Academics and policy analysts say Trump’s immigration orders and regulation-killing actions are already having effects. Experts see a distinct common denominator: Collectively, the 45th president’s actions are aimed at undoing as much of the legacy of his predecessor as possible.

They say just how far-reaching many of Trump’s orders will prove depends on forces outside the White House compound, including the actions of the federal bureaucracy, the findings of a laundry list of studies the actions have set in motion, and whom voters elect as the 46th chief executive.

Heavier hand

But a handful of academics and analysts interviewed for this story agreed Trump has used his pen and signature to alter policy and change how existing laws are enforced with more muscle than most of his modern-day predecessors.

“Even though all presidents take a different view of executive authority once they get into office — it’s common for presidential candidates to criticize the other party for issuing executive orders — President Trump has been unusually aggressive in his use of executive authority to move policy and redirect policy in his preferred direction,” said Kenneth Mayer, a political science professor at the University of Wisconsin-Madison.

“Some are purely hortatory and merely do things like establishing councils. But there are things that are clear departures from long-standing norms,” Mayer said. “Take the immigration orders. Those are really remarkable, as is the increasing likelihood that Trump’s going to unilaterally undo all of Obama’s national landmark designations. … He and his staff are clearly looking for ways to wield the pen to alter policy. I don’t get the sense he really cares about norms. These are unusually disruptive.”

That’s just the point, said Diane Katz of the conservative Heritage Foundation, who closely monitors Trump’s orders that target federal regulations.

“We need some disruption,” she said with a frustrated chuckle. “There’s a lot of excess government out there. We never get rid of any government — we never even think about whether whatever the damn thing is worked or not. … It’s impossible to get Congress to let go of anything.”

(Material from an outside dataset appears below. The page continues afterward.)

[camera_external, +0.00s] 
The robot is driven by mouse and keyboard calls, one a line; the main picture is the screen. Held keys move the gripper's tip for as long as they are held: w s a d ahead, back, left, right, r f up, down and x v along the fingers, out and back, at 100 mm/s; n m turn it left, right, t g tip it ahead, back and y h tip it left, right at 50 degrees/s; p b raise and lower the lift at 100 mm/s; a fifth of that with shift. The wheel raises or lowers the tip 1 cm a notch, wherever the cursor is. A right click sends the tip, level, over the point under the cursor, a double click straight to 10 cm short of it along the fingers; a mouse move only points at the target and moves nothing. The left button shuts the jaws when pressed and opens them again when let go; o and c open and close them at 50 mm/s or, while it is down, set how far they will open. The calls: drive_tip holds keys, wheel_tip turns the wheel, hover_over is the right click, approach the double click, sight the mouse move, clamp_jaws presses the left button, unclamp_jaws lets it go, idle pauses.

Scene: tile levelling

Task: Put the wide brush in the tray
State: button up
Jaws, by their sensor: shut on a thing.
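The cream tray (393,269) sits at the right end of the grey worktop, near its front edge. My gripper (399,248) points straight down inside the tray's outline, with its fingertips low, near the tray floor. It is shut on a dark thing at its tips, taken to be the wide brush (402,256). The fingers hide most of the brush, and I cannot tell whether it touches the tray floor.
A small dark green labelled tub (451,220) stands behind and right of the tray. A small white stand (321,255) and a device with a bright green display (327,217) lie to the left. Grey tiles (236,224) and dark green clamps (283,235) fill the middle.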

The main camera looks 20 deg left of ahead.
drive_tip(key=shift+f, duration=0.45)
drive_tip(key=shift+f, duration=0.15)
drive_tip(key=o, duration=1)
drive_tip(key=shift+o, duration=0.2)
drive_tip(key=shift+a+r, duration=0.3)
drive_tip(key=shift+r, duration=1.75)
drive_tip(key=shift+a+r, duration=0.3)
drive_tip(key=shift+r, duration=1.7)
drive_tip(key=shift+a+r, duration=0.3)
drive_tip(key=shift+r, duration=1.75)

Katz gives the president and his team high marks for his orders that aim to pare back federal regulation or get rid of Obama-era rules. The same is true for an order that mandated a review aimed at reorganizing the federal government to, as a White House fact sheet describes it, make it “more efficient, effective, and accountable to you, the American people.”

“Several of these have the potential to bring about great change,” Katz said. “But these kinds of orders take time to develop, and require a lot of follow-through. … These will be a struggle, which is why I view them as potentially far-reaching.”

‘Apples and oranges’

Stephen Legomsky, a Washington University Law School professor, zeroed in on Trump’s three travel ban actions that targeted nationals of certain Muslim-majority countries, among others.

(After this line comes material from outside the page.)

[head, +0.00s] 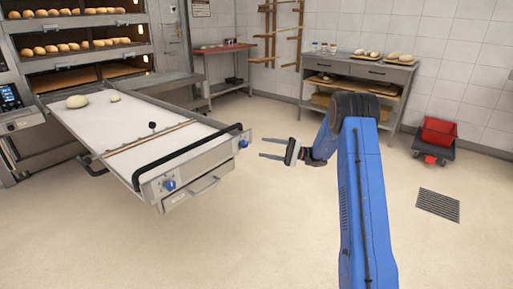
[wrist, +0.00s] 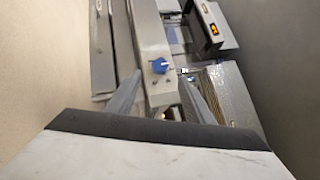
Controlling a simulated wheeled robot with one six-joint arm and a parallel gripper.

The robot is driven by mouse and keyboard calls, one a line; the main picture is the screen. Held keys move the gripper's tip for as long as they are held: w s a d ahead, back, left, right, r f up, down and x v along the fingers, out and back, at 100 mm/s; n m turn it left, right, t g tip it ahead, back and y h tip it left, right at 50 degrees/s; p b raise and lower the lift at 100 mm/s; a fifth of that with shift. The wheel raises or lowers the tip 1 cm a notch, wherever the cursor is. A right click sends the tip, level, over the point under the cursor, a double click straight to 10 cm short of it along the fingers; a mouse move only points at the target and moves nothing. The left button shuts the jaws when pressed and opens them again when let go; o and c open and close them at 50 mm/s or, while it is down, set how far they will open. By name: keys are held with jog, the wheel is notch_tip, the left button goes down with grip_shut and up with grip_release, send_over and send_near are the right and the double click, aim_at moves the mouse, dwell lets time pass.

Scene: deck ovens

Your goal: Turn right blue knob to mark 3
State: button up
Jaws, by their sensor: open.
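The right blue knob (head: 243,144) sits at the right end of the loader's grey front panel (head: 205,165). A second, left blue knob (head: 169,185) is at the panel's other end. My gripper (head: 263,147) is open and empty, with its fingers pointing left toward the right knob and a gap between them. In the wrist view a blue knob (wrist: 160,66), which looks like the right one, shows beyond and between the spread fingertips (wrist: 159,80), not touched. The mark numbers and pointer setting are too small to read.
A black bar (head: 190,155) runs along the loader's front edge, above the knobs, and a drawer handle (head: 204,186) lies below. Dough pieces rest on the white loader belt (head: 130,115).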

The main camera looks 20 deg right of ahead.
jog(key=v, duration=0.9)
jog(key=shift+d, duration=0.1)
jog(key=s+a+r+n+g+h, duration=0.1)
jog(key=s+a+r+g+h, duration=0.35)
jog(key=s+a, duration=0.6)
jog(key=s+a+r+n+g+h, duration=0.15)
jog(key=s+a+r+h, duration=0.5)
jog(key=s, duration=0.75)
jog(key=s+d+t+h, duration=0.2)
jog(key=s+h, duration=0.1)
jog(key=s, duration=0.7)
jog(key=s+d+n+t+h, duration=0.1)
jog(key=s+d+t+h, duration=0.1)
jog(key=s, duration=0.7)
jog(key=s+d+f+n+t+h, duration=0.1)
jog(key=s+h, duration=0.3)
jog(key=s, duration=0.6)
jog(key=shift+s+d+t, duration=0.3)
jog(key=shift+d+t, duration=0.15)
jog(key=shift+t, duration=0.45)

“The several immigration orders are, I think, very far-reaching,” he said. “But it’s hard to tell how far-reaching compared to what previous presidents have done on immigration because it’s really apples and oranges.”

“Trump’s immigration actions, with the exception of one, have been focused on enforcement,” Legomsky said. “In the past, presidents focused on helping immigrants overcome problems.”

Trump in early September signed an order that set in motion the ending of the Obama-era Deferred Action for Childhood Arrivals program, which grants deportation relief and work permits to some 800,000 undocumented immigrants brought illegally to the U.S. as children. Legomsky called that order “really huge” because it “upends the lives of unknown thousands of people and their families.”

The immigration moves have been so impactful, he said, due to “something that flies under the radar: Because there’s simply not even close to enough law enforcement officers to enforce the intent, you have every Border Patrol agent and ICE agent deciding how to enforce them.”

The bottom line, the University of Wisconsin’s Mayer said, is that Trump’s use of his executive powers “is not unprecedented on the whole — but they feature a lot of elements that go beyond what previous presidents have done.”

That’s one reason why even some Republican lawmakers are wary of any president’s reliance on, as Obama once put it, the pen “to sign executive orders and take executive actions and administrative actions that move the ball forward.”

“I do worry some about executives acting without consulting the legislative body,” said Rep. Mark Sanford, a former GOP governor of South Carolina. “But the president, I guess, felt like he needed to act. They are what they are.”